Across projects: To use a UDTF from project B in project A, prefix the function name with the project name:
SELECT B:udf_in_other_project(arg0, arg1) AS res FROM table_t;For more information, see Cross-project resource access based on packages.
Limitations
MaxCompute runs Python 2 UDTF code in a sandbox environment. The following operations are not allowed:
Reading from or writing to local files
Starting subprocesses
Starting threads
Opening socket connections
Calling Python 2 UDFs from other systems
Upload only code that uses Python standard libraries. Modules or C extension modules that depend on the restricted operations above are not available.
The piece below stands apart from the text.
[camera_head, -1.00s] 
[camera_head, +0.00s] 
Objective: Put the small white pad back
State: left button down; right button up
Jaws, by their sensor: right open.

Available C extension modules
The following C extension modules are available in the sandbox:
array, audioop, binascii, bisect, cmath, _codecs_cn, _codecs_hk, _codecs_iso2022, _codecs_jp, _codecs_kr, _codecs_tw, _collections, cStringIO, datetime, _functools, future_builtins, _heapq, _hashlib, itertools, _json, _locale, _lsprof, math, _md5, _multibytecodec, operator, _random, _sha256, _sha512, _sha, _struct, strop, time, unicodedata, _weakref, cPickle
All modules implemented purely in Python that do not depend on extension modules are also available.
Output size limit
Writing to sys.stdout or sys.stderr is capped at 20 KB. Characters beyond this limit are silently dropped.
Third-party libraries
Third-party libraries, such as NumPy, are pre-installed in the MaxCompute Python 2 environment. Local data access and most network I/O APIs are disabled for third-party libraries—only limited network I/O is available.